Thermal Bridge Transfer Function Model (TBTFM) for Dynamic Heat Flux Analysis in Building Energy Simulation
摘要
Building Energy Simulation (BES) typically represents heat transfer through building envelopes using one-dimensional (1D) conduction models to maintain computational efficiency. However, this simplification prevents BES from capturing the dynamic thermal effects produced by thermal bridges (TBs), particularly in high-performance envelopes where localized heat-flow paths significantly influence transient behavior. Existing approaches such as equivalent U-value methods overlook dynamic inertia effects, while detailed multi-dimensional simulations provide high fidelity but are too computationally demanding for whole-building analysis.

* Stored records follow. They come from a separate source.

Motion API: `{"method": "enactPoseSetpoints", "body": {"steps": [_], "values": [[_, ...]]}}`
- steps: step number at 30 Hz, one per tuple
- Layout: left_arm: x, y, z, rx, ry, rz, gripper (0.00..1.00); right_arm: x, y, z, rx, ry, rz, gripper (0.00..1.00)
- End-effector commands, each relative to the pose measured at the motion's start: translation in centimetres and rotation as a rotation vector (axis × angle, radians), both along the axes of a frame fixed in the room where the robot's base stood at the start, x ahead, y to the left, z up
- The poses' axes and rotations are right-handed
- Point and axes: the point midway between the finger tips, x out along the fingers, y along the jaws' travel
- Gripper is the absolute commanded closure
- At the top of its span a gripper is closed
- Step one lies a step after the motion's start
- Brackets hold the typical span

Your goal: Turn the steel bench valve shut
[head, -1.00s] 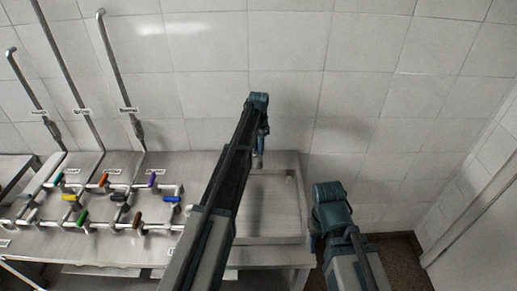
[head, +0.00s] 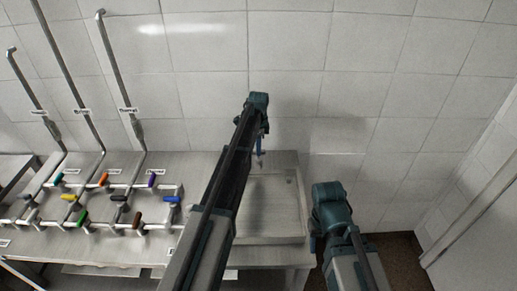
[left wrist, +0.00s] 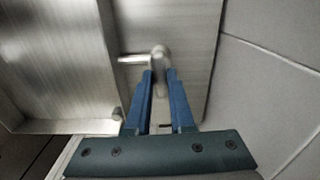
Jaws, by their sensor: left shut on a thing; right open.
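The steel bench valve (left wrist: 158,53) shows in the left wrist view as a rounded steel handle with a short bar pointing left. The blue fingers of my left gripper (left wrist: 160,76) are closed on it, one on each side. In the head view my left gripper (head: 260,155) reaches down at the back of the steel bench beside the sink, and my arm hides part of the spot. The valve is too small there to make out its angle. My right gripper (head: 314,243) is open at the bench's right end, mostly hidden behind my wrist.
A shallow steel sink (head: 300,215) lies below my left gripper. Pipes with several coloured handles, including a blue one (head: 172,199), stand on the bench to the left. A tiled wall (head: 400,90) is close behind. Dark floor (head: 396,255) lies right of the bench.

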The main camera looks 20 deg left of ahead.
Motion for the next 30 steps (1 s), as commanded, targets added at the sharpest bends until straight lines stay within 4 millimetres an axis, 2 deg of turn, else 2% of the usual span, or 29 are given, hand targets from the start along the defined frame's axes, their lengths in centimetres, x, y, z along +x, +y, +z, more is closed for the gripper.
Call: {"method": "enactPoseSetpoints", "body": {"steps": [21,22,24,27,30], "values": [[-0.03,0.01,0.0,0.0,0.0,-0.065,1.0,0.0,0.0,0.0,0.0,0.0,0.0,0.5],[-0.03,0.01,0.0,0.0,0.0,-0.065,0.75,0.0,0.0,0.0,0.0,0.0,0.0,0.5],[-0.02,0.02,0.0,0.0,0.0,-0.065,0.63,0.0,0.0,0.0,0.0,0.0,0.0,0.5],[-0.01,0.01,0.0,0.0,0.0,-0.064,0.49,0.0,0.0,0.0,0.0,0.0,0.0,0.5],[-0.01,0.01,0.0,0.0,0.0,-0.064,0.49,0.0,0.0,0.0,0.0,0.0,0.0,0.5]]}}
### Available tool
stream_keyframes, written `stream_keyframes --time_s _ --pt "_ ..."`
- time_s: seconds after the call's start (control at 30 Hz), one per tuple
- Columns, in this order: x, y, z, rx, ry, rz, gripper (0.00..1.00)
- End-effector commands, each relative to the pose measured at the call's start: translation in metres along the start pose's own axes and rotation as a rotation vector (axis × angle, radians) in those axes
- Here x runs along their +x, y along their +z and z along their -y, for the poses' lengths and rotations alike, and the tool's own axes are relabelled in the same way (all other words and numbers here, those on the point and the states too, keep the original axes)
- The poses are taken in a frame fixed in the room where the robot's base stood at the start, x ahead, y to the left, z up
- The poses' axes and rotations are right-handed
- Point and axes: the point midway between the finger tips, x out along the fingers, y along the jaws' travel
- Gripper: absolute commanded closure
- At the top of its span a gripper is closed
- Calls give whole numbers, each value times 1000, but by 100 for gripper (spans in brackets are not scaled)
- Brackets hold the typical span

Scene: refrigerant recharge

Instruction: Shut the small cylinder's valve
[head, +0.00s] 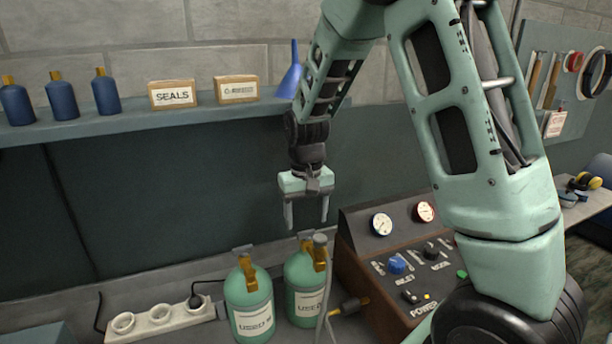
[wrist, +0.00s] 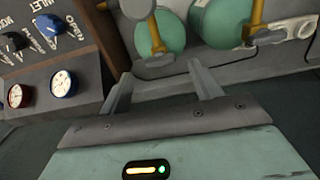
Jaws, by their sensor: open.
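Two green cylinders with "USED" labels stand side by side on the bench, a left one (head: 249,300) and a right one (head: 303,290). Each has a brass-coloured valve part on top, the left valve (head: 247,272) and the right valve (head: 306,246). I cannot tell which cylinder is the small one. A grey-capped upright piece (head: 320,240) stands in front of the right cylinder and partly hides it. My gripper (head: 307,223) is open and empty above the right cylinder, apart from it. In the wrist view both cylinders (wrist: 160,36) (wrist: 218,22) lie beyond my open fingers (wrist: 159,76).
A control panel (head: 350,262) with gauges and knobs stands right of the cylinders. A power strip (head: 160,320) lies to their left. A shelf (head: 130,122) above holds blue bottles (head: 62,97), boxes (head: 173,95) and a blue funnel (head: 291,75). A brass fitting (head: 350,306) sticks out near the panel.

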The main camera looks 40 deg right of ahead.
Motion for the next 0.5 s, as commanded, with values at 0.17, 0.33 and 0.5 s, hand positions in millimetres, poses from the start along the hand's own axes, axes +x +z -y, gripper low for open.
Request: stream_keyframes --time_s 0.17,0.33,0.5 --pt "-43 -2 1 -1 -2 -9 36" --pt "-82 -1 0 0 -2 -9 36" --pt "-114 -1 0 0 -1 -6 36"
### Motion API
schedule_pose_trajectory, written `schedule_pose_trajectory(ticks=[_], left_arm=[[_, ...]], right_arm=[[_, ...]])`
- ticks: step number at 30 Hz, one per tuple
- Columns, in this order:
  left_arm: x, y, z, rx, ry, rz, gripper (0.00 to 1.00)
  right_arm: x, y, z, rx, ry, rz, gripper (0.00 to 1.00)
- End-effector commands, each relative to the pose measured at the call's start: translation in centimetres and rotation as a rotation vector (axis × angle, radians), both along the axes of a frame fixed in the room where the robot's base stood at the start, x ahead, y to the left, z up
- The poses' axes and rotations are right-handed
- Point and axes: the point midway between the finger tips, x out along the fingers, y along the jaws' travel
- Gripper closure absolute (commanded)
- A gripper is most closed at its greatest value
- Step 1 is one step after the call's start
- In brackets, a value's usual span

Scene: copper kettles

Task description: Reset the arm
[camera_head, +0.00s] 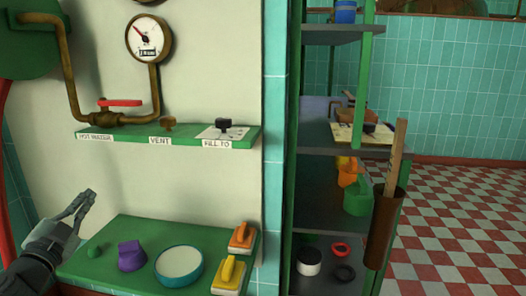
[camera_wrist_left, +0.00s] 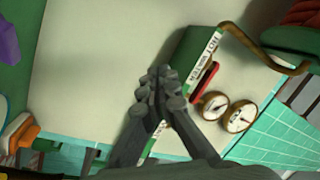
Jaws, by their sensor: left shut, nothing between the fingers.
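My left gripper (camera_head: 86,201) is at the lower left of the head view, raised in front of the pale wall panel and above the left end of the lower green shelf (camera_head: 105,264). Its fingers are shut and hold nothing. In the left wrist view the closed fingertips (camera_wrist_left: 160,88) are in the middle, with the green upper shelf edge and its label behind them. My right gripper is not in view.
The upper shelf (camera_head: 100,134) carries a red-handled valve (camera_head: 120,103) and two knobs. A gauge (camera_head: 148,38) hangs above. The lower shelf holds a purple object (camera_head: 131,256), a bowl (camera_head: 180,265) and two brushes (camera_head: 242,238). A rack (camera_head: 310,195) stands right.

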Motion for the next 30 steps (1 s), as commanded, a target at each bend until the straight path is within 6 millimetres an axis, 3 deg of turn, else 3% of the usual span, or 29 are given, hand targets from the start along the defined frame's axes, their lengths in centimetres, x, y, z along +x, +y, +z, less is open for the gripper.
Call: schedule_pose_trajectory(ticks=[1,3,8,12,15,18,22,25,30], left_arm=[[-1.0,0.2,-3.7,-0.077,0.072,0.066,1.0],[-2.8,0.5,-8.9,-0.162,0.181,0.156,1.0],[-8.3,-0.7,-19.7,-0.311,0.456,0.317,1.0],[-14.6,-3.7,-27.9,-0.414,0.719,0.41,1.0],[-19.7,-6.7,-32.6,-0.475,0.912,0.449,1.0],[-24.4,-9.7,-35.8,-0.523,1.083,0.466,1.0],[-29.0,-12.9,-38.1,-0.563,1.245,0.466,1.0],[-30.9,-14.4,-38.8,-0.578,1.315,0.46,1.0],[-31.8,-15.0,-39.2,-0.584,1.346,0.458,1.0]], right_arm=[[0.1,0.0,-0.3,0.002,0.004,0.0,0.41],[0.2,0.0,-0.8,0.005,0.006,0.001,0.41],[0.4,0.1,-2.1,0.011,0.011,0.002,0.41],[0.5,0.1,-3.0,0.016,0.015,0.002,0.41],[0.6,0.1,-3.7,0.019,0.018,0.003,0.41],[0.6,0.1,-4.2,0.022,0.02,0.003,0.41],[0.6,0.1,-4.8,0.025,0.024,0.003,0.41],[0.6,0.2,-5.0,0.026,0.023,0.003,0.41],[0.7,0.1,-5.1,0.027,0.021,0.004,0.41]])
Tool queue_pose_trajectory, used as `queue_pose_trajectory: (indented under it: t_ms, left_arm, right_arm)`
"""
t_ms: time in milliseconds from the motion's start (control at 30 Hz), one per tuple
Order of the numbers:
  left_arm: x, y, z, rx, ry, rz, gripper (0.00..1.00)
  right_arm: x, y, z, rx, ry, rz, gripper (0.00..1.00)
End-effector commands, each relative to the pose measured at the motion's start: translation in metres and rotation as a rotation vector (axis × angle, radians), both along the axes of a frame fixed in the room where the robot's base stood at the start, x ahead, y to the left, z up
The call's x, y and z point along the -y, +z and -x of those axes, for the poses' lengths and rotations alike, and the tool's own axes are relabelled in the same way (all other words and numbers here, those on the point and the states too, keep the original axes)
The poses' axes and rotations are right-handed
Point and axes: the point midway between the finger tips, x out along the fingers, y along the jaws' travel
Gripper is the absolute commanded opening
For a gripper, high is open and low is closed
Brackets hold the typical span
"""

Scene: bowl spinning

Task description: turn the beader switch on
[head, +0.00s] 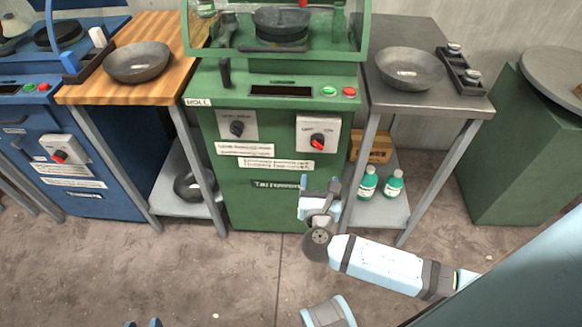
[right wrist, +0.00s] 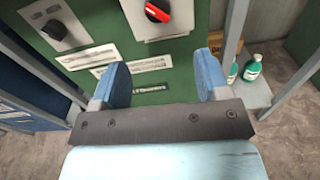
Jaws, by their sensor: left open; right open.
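A green machine (head: 280,204) stands in the middle of the head view. Its front carries a red rotary switch (head: 318,141) on a white plate, right of a dark knob (head: 236,128). Which machine is the beader I cannot read for sure. The red switch is at the top of the right wrist view (right wrist: 157,11). My right gripper (head: 320,183) is open and empty, in front of the panel below the switch and apart from it; its two blue fingers also show in the wrist view (right wrist: 164,80). My left gripper (head: 143,322) shows only its tips at the bottom edge, apart.
A blue machine (head: 95,200) with another red switch (head: 59,156) stands at left. A wooden table (head: 165,65) and a grey table (head: 435,100), each with a bowl, flank the green machine. Green bottles (head: 368,184) stand on the right lower shelf. The floor in front is clear.

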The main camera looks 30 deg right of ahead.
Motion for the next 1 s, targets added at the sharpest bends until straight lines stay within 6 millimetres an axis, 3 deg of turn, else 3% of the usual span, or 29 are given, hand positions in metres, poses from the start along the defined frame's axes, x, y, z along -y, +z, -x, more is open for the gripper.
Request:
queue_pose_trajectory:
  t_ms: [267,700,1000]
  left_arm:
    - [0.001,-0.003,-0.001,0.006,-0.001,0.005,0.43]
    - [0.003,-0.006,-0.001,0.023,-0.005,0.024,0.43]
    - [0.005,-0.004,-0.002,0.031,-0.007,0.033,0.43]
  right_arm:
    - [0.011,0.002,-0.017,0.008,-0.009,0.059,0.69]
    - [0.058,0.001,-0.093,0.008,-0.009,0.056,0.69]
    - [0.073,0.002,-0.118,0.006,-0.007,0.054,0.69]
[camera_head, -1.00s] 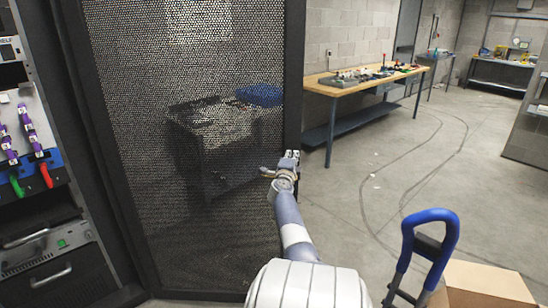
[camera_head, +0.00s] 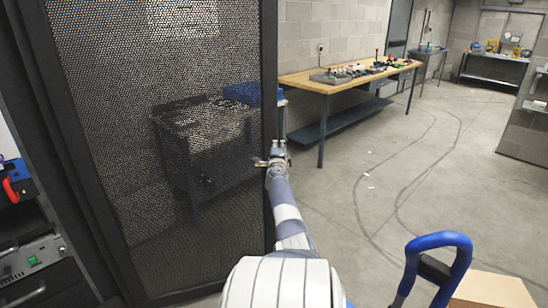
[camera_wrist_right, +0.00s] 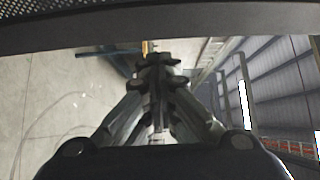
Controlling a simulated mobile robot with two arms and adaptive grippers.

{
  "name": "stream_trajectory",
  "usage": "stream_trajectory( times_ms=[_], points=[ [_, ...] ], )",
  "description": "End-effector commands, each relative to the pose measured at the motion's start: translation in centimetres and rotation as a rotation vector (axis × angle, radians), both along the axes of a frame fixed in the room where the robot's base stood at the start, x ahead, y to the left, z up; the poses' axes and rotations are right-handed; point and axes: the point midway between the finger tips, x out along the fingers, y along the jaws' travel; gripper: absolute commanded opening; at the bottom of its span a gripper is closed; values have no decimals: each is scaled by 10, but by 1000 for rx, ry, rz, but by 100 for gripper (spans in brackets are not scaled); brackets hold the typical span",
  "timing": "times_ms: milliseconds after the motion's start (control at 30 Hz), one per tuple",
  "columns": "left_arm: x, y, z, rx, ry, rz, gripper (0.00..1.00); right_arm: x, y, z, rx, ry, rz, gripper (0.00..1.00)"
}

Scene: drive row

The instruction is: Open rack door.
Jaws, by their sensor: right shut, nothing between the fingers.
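The rack door (camera_head: 150,150) is a black perforated mesh panel in a dark frame. It stands swung out from the rack (camera_head: 30,262), whose equipment shows at the far left of the head view. My right gripper (camera_head: 272,162) is at the door's free right edge, about midway up. Its fingers are shut with nothing between them. I cannot tell whether it touches the edge. In the right wrist view the shut fingers (camera_wrist_right: 158,65) lie below a dark door frame bar (camera_wrist_right: 160,30) that crosses the top. My left gripper is not in view.
A wooden-topped workbench (camera_head: 345,78) with small items stands along the block wall behind the door. A blue cart handle (camera_head: 440,245) and a cardboard box (camera_head: 490,290) are at the lower right. The floor at middle right is clear.

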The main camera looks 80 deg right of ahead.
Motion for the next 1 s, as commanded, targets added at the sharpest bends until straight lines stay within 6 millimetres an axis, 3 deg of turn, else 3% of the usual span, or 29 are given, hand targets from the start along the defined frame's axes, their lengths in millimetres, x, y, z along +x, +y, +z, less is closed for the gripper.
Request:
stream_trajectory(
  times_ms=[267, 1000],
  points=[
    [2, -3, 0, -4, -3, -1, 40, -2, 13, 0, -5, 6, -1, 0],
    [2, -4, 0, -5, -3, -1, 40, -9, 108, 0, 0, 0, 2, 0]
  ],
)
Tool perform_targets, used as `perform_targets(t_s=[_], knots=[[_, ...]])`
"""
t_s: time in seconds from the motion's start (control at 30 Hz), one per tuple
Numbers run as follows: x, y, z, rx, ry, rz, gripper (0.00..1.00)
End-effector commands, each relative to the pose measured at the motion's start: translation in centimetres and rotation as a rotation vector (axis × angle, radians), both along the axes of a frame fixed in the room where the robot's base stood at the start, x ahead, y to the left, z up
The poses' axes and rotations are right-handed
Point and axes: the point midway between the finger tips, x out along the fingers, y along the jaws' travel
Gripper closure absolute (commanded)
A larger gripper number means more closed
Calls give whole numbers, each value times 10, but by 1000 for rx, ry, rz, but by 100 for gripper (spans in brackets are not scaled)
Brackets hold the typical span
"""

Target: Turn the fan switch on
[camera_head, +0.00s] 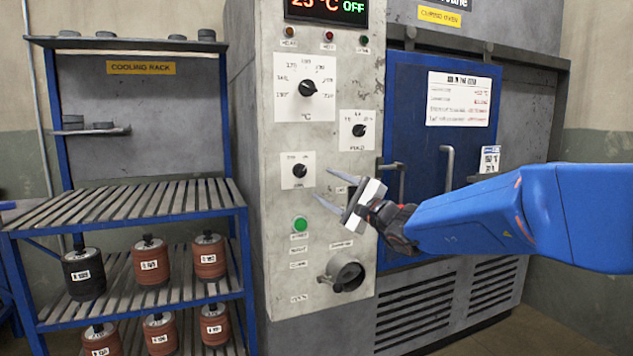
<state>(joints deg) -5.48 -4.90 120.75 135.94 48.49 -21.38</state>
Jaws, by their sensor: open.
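A grey control panel (263,240) carries several black knobs on white plates. The lowest small knob (300,171), on a small plate at the left, is probably the fan switch; its label is too small to read surely. My gripper (322,184) is open and empty, its two grey fingers apart and pointing left towards the panel. The fingertips are just right of and slightly below this small knob. I see no contact, but the exact depth gap cannot be told.
A large dial (308,87) and a middle knob (359,130) sit above. A green button (300,224) and a large rotary switch (346,275) sit below. The blue oven door (425,100) with handles is behind my arm. A cooling rack (130,198) stands at the left.

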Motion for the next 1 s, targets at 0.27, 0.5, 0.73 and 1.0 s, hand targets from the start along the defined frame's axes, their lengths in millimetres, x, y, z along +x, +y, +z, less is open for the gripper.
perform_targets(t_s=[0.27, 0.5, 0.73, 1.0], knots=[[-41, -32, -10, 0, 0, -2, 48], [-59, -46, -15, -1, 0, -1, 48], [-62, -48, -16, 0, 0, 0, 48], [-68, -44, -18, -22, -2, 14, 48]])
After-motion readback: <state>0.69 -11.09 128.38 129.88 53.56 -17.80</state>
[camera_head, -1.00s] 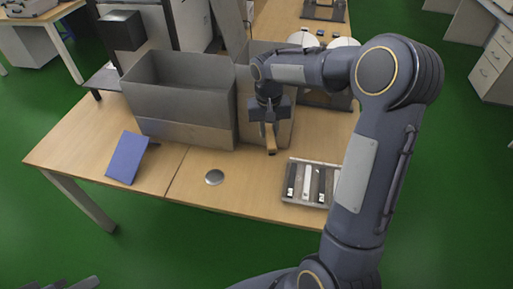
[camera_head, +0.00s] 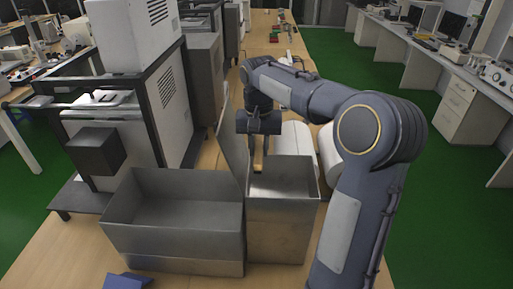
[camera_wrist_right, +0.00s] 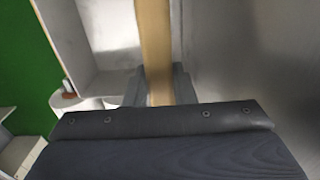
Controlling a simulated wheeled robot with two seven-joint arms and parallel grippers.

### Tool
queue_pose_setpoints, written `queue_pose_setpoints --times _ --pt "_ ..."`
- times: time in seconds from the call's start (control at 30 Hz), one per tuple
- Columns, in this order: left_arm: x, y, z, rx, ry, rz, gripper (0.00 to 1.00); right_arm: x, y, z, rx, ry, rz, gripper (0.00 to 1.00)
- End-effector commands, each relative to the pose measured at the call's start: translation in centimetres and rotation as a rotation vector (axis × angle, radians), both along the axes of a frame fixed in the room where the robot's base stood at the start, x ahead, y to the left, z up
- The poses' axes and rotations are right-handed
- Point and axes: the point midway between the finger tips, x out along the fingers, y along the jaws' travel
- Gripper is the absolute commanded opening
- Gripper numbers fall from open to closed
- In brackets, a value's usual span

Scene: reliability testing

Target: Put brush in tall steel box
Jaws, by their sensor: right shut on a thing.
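The tall steel box (camera_head: 280,225) stands open-topped on the table, with a raised steel panel (camera_head: 233,140) at its left. My right gripper (camera_head: 258,143) is above the back left part of its opening. It is shut on the brush (camera_head: 258,160), whose light wooden part hangs down between the fingers. The brush's lower end overlaps the box opening in the head view; I cannot tell whether it is below the rim. In the right wrist view the brush (camera_wrist_right: 154,45) runs between the two fingers (camera_wrist_right: 157,88), beside a grey metal surface. My left gripper is not in view.
A wider open steel box (camera_head: 175,235) stands directly left of the tall one. A blue object (camera_head: 128,280) lies at the front left. White rounded items (camera_head: 328,150) stand behind right of the tall box. Large grey-white equipment (camera_head: 130,90) fills the back left.

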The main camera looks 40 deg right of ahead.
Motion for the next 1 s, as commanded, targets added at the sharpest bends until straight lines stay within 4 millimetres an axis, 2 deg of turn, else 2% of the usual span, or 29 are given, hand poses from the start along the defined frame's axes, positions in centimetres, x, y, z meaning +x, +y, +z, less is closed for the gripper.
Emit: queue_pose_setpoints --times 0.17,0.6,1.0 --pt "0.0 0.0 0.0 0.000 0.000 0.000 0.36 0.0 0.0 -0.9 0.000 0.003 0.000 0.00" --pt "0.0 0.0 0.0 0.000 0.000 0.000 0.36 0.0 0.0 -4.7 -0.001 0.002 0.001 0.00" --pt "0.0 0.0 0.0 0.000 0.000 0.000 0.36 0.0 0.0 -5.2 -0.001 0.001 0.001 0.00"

To address this gap, this study develops a Thermal Bridge Transfer Function Model (TBTFM) that expresses transient TB heat flow in a compact linear time-invariant (LTI) form compatible with standard 1D BES frameworks. The model is constructed using system identification techniques applied to detailed 3D transient simulation data, enabling the dynamic influence of thermal bridges to be incorporated without modifying existing BES structures. Validation shows that the proposed TBTFM accurately reproduces TB heat-flux profiles with varying model orders, and that a third-order representation achieves an effective balance between accuracy and computational efficiency. The proposed approach provides a practical means to quantify the dynamic contribution of thermal bridges during transient periods, offering improved fidelity for building-energy assessments while preserving the simplicity of 1D BES workflows.